A condição humana essencial
Por Kim Nataraja
O estado de estar na Presença de Deus, no Reino, é uma capacidade humana inata. Todos podem passar pela porta estreita da atenção e da fé – fé no elo essencial que existe entre a humanidade e a Realidade Divina.
Os primeiros Padres da Igreja não tinham sombra de dúvida de que a união com o Divino é possível para todos, independentemente de quem você pensa que é: “Deus é a vida de todos os seres livres.
Ele é a salvação de todos, dos crentes e dos incrédulos, dos justos ou dos injustos, dos piedosos ou dos ímpios, dos libertos das paixões ou dos apanhados nelas, dos monges ou dos que vivem no mundo, dos educados e dos analfabetos, dos saudáveis e dos doentes, dos jovens e dos velhos.
Ele é como o derramamento de luz, o vislumbre do sol ou as mudanças do tempo que são iguais para todos.” (Gregório de Nissa).
A razão para isso pode ser encontrada em sua teologia.
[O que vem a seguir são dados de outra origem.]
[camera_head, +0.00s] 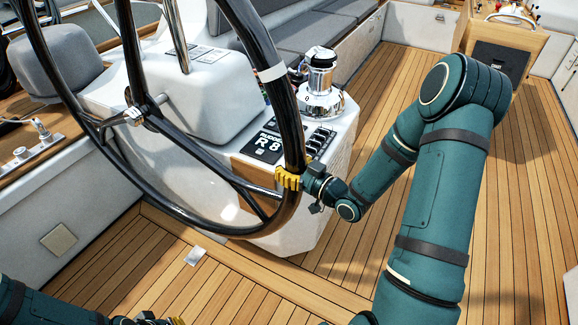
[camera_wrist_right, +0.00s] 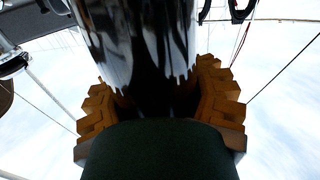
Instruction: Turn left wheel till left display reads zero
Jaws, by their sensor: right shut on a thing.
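The black steering wheel (camera_head: 130,70) stands large at the left of the head view, with dark spokes and a white band (camera_head: 271,73) on its upper right rim. A black display (camera_head: 265,146) on the white pedestal behind it reads "RUDDER R 8". My right gripper (camera_head: 288,179) has its yellow fingers shut on the wheel's lower right rim. In the right wrist view the black rim (camera_wrist_right: 140,50) runs between the yellow fingers of the right gripper (camera_wrist_right: 160,100). My left gripper (camera_head: 160,320) shows only in part at the bottom edge; its jaw state is unclear.
A chrome winch (camera_head: 321,85) and a row of black switches (camera_head: 320,142) sit on the pedestal (camera_head: 215,110) just beyond the right gripper. Grey benches (camera_head: 310,40) lie behind. The teak deck (camera_head: 380,90) is clear. A second dark display (camera_head: 497,60) stands far right.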

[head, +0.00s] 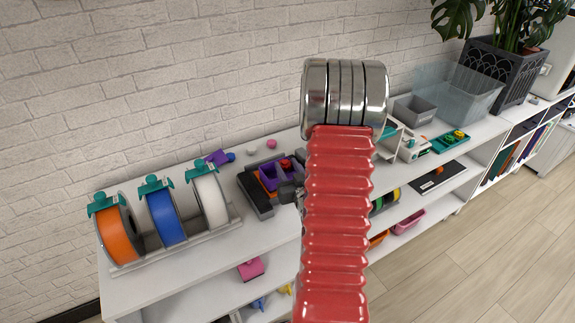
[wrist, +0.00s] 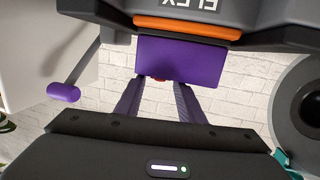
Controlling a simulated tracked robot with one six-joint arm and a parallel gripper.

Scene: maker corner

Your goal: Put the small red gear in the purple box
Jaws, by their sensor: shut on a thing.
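The purple box (head: 267,181) sits on the dark grey machine with an orange plate, left of my red arm in the head view. In the wrist view the purple box (wrist: 180,60) lies just beyond my fingertips. My gripper (wrist: 158,83) has two purple-grey fingers, shut on a small red piece, which I take to be the small red gear (wrist: 160,80). Only a sliver of it shows between the tips, below the box's edge. A red spot, the gear (head: 286,163), also shows over the box in the head view. Its exact height above the box cannot be told.
The dark machine (wrist: 240,35) with an orange strip fills the top of the wrist view. Orange, blue and white spools (head: 166,218) stand at left on the white shelf. A grey bin (head: 415,110) and a clear bin stand at right. My arm hides the shelf's middle.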

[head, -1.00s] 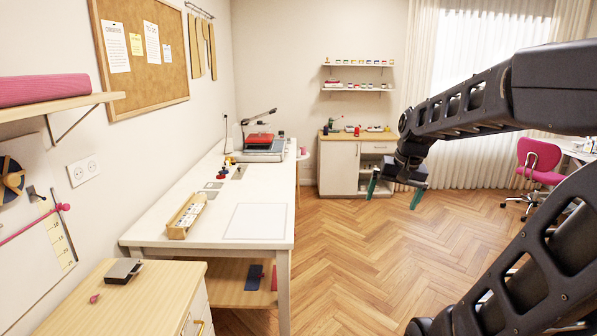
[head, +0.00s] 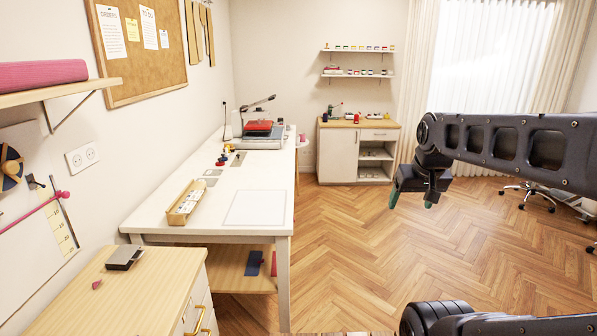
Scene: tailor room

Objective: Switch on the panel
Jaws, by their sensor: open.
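A thin, flat, pale rectangular panel (head: 257,207) lies on the near right part of the white worktable (head: 215,220). It looks nearly as white as the tabletop, and I cannot make out a switch on it or tell whether it is lit. My gripper (head: 411,201) hangs over the open floor, well to the right of the table and apart from everything. Its two green-tipped fingers are spread and hold nothing.
A long wooden tray (head: 187,203) lies left of the panel. A machine with a red top (head: 258,130) stands at the table's far end. A wooden cabinet (head: 125,290) holds a grey block (head: 124,257) at front left. The herringbone floor (head: 350,260) right of the table is clear.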

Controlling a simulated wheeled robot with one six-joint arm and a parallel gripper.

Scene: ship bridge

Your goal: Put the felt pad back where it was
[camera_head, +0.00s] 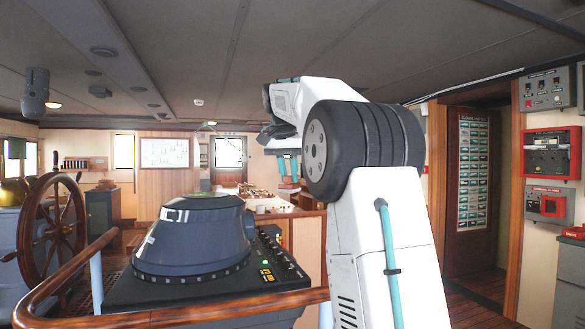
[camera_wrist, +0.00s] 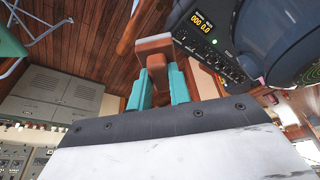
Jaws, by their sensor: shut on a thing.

Os filósofos gregos, em particular Platão, foram os primeiros a formular a ideia de termos algo essencial em comum com o Divino. Eles a chamaram de ‘nous’, inteligência intuitiva pura, distinta da inteligência racional.
Ter algo parecido com o Divino dentro de nós, nos permite conhecer o Divino, já que a ideia predominante do pensamento inicial era que, somente “semelhante pode conhecer semelhante”.
Nossa experiência cotidiana também confirma isso. Sabemos que para que a comunhão entre os indivíduos seja possível é preciso que haja semelhança. Somente quando temos algo substancial em comum com outra pessoa podemos realmente nos relacionar com ela, podemos ser um em mente e alma.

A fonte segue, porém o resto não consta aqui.